Stated exercise:
Which lines in the material below contain the word "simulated"? Copy each of them.

+ + +

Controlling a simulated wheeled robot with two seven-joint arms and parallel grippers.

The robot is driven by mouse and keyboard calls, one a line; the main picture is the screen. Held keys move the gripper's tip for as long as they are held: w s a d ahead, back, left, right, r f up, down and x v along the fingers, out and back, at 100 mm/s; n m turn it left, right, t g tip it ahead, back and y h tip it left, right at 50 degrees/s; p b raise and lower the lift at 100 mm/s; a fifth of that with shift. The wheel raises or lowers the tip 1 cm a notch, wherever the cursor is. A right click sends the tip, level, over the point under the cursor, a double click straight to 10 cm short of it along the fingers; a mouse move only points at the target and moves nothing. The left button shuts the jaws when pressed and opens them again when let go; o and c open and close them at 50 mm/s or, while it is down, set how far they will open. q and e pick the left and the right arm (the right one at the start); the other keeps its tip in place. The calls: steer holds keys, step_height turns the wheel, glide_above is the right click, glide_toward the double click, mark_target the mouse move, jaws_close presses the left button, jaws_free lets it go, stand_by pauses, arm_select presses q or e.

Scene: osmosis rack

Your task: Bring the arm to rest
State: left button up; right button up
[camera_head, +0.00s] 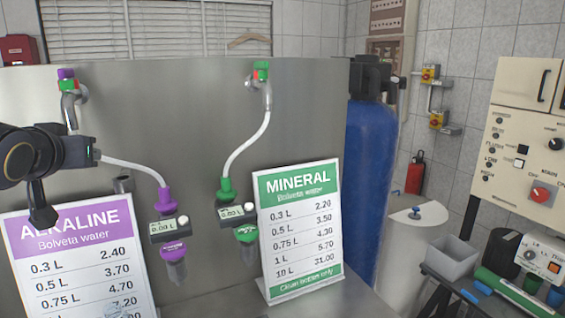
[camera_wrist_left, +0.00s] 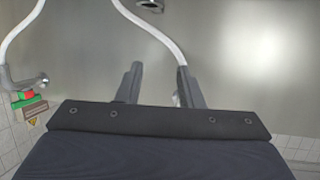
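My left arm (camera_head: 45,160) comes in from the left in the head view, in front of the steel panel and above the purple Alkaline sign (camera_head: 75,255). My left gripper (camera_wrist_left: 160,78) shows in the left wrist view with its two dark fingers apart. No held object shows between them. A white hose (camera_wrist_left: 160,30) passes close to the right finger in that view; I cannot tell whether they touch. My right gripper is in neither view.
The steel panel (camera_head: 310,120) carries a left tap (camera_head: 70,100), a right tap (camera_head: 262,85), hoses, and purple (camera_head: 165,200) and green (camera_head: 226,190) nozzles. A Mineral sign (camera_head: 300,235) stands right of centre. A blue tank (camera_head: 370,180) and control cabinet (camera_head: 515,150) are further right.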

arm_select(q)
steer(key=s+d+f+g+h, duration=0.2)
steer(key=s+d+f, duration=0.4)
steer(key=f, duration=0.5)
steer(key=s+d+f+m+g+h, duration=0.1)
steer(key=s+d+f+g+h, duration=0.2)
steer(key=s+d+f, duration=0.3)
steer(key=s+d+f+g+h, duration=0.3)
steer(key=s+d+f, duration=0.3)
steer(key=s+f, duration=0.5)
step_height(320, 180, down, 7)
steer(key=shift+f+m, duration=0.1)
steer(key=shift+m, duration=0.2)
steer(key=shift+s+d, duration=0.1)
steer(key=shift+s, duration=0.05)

+ + +

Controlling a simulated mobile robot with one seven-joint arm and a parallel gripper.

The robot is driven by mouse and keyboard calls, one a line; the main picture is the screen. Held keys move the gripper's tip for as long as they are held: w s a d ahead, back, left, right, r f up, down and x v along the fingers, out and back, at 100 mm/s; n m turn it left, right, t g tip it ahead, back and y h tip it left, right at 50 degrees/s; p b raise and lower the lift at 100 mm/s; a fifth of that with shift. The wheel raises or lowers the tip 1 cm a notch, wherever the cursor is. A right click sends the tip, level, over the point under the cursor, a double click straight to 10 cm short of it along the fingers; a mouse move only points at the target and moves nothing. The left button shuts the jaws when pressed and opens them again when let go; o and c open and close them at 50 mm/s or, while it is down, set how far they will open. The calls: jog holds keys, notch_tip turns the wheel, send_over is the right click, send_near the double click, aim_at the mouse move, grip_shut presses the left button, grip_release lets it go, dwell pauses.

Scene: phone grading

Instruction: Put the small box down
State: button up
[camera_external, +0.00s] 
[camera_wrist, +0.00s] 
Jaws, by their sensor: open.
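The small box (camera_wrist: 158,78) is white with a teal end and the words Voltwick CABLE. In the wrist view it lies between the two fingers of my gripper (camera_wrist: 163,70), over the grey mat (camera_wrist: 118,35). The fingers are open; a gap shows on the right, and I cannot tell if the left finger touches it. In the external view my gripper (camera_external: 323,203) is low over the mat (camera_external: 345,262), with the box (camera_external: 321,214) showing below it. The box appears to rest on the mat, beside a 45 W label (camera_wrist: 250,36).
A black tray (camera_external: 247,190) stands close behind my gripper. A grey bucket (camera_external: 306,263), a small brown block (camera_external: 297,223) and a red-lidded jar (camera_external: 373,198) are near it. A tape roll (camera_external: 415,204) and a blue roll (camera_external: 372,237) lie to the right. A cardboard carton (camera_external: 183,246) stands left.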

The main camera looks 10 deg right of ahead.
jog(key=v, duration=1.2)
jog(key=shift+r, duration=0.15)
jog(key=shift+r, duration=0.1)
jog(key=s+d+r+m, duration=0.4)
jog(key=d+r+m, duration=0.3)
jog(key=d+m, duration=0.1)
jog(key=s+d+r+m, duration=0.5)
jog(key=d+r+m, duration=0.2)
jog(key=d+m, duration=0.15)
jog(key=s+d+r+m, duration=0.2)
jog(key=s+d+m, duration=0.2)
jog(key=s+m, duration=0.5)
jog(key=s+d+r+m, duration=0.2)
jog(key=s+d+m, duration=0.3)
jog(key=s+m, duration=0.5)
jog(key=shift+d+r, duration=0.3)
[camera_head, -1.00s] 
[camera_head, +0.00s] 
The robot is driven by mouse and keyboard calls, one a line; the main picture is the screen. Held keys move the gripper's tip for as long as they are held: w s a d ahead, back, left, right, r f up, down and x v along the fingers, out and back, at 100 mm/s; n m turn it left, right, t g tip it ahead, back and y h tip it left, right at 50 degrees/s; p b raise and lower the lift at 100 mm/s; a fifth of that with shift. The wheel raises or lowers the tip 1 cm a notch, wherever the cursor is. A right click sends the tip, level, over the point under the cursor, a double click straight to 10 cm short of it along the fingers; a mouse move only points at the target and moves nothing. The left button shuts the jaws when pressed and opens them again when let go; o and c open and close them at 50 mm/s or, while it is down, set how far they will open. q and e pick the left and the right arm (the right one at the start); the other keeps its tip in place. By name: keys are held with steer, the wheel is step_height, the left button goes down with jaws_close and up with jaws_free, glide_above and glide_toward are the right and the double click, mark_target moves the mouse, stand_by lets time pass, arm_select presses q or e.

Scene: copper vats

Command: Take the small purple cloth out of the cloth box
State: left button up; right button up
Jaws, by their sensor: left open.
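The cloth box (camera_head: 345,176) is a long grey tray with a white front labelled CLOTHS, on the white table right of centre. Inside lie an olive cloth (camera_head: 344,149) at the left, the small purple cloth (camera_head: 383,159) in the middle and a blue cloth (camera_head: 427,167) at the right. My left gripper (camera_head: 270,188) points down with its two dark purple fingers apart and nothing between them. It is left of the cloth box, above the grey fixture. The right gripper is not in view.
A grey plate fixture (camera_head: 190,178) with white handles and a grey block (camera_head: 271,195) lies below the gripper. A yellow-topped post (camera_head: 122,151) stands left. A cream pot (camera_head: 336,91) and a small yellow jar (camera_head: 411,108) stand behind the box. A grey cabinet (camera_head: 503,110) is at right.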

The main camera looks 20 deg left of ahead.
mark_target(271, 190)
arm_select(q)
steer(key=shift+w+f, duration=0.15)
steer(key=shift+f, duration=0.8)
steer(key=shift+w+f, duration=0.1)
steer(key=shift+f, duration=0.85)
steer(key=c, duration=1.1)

+ + +

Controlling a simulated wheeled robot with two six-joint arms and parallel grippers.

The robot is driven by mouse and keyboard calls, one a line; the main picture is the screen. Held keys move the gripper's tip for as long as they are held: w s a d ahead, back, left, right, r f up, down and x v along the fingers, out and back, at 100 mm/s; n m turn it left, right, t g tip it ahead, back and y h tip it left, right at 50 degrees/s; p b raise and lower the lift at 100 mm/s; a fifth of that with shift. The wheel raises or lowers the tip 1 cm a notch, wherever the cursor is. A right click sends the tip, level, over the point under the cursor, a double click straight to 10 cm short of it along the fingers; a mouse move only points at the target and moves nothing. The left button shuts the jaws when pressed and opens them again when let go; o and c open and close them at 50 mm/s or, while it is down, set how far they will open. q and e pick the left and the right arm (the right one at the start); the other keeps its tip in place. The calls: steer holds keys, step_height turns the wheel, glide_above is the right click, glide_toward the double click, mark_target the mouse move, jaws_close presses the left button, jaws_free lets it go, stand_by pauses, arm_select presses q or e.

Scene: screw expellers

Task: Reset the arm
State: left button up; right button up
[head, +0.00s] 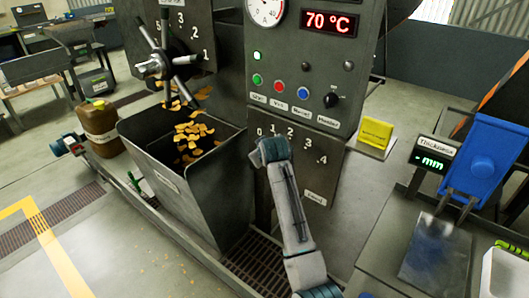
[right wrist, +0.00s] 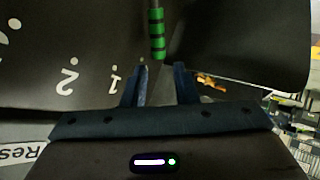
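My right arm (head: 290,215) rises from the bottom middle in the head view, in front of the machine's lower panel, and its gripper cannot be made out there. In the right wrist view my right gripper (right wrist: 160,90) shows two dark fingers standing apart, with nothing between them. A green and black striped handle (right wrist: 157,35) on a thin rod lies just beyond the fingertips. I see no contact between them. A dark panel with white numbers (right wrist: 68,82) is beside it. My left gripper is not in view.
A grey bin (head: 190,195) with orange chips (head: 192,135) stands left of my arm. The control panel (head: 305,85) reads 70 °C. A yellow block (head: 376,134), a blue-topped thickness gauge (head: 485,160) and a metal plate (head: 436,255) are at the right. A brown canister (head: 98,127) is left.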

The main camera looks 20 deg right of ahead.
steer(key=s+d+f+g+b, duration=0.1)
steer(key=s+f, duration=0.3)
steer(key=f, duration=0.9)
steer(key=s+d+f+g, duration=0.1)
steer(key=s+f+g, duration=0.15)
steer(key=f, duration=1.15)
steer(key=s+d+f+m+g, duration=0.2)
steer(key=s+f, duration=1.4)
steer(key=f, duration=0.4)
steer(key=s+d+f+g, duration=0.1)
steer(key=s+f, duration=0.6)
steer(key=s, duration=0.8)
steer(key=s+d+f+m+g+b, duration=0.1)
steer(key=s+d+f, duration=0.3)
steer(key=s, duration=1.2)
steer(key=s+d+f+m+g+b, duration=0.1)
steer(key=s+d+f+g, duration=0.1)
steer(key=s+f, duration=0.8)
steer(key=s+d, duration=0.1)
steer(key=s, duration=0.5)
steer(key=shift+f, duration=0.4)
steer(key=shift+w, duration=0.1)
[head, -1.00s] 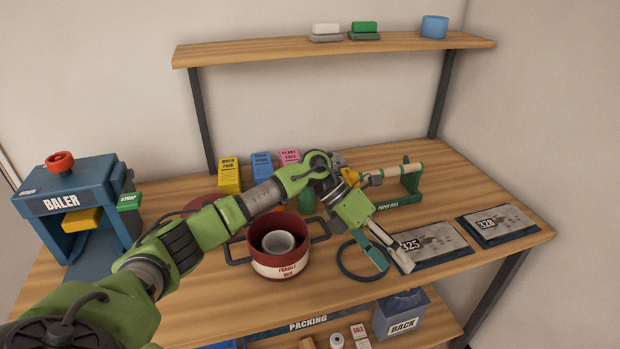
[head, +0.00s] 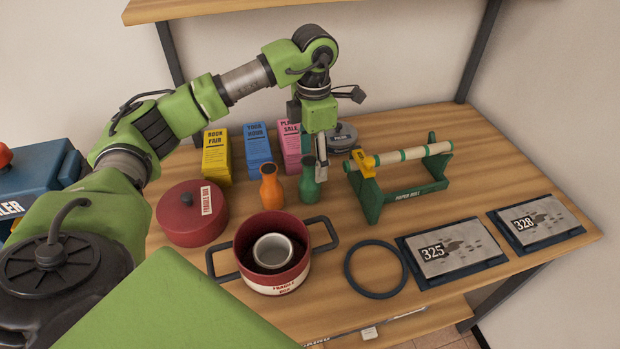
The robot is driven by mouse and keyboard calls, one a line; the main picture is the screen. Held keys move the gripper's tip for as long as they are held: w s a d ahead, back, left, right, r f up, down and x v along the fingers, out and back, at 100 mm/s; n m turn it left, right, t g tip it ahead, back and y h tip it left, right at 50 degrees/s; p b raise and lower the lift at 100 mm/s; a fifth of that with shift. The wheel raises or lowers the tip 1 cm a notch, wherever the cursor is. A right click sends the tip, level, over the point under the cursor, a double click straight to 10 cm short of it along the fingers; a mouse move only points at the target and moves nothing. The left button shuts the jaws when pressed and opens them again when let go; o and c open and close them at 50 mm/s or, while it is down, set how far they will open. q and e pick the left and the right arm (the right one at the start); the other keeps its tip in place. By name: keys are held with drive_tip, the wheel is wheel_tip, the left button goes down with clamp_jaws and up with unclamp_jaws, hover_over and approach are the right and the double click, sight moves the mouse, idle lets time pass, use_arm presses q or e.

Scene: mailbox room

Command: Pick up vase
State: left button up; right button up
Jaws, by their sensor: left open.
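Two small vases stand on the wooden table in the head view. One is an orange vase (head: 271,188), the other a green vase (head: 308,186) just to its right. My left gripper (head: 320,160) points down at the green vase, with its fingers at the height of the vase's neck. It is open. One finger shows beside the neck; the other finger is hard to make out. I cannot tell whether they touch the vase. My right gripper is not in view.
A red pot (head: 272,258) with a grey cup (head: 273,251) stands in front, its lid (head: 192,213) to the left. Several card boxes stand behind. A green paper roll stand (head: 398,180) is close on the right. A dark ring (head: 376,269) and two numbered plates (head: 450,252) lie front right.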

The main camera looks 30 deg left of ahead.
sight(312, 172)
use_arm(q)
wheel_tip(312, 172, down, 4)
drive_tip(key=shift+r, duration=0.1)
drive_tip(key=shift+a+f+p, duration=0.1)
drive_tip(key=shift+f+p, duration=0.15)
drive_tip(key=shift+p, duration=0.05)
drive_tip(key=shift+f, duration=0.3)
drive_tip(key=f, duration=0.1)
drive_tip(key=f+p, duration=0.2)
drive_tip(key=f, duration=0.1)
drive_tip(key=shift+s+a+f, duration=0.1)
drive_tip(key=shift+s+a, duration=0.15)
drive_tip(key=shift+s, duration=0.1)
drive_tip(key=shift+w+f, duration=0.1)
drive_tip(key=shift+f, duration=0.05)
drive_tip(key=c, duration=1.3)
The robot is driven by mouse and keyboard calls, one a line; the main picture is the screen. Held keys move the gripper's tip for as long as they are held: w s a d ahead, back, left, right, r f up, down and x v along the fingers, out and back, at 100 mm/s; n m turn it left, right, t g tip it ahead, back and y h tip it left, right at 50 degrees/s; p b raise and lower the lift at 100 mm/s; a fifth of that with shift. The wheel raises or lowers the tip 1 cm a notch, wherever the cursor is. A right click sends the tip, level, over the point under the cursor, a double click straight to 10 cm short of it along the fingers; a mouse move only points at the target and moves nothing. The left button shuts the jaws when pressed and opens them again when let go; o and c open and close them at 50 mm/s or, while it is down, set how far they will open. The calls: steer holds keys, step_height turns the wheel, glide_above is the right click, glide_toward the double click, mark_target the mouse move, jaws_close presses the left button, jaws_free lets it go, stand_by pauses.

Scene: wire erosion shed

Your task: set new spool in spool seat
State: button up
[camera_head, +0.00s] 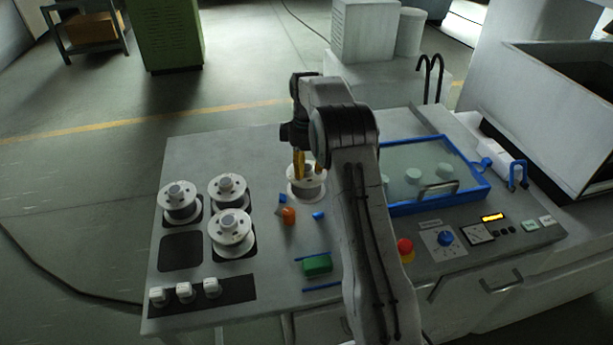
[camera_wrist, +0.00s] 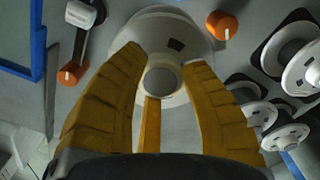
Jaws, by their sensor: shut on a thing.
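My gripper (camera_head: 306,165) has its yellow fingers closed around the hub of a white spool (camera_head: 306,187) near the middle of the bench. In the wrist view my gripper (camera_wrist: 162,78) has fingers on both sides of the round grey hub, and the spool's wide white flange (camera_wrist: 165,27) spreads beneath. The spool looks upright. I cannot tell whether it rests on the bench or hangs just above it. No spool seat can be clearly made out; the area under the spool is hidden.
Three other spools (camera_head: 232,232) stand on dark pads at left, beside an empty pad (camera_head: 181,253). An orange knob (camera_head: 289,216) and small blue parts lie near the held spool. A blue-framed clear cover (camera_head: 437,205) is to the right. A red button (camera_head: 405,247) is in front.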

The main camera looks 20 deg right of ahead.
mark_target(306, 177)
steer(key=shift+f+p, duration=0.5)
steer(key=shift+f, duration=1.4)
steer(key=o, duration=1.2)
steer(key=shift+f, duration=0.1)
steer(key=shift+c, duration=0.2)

+ + +

Worked answer:
Controlling a simulated wheeled robot with two seven-joint arms and parallel grippers.
Controlling a simulated mobile robot with one seven-joint arm and a parallel gripper.
Controlling a simulated wheeled robot with two six-joint arms and parallel grippers.

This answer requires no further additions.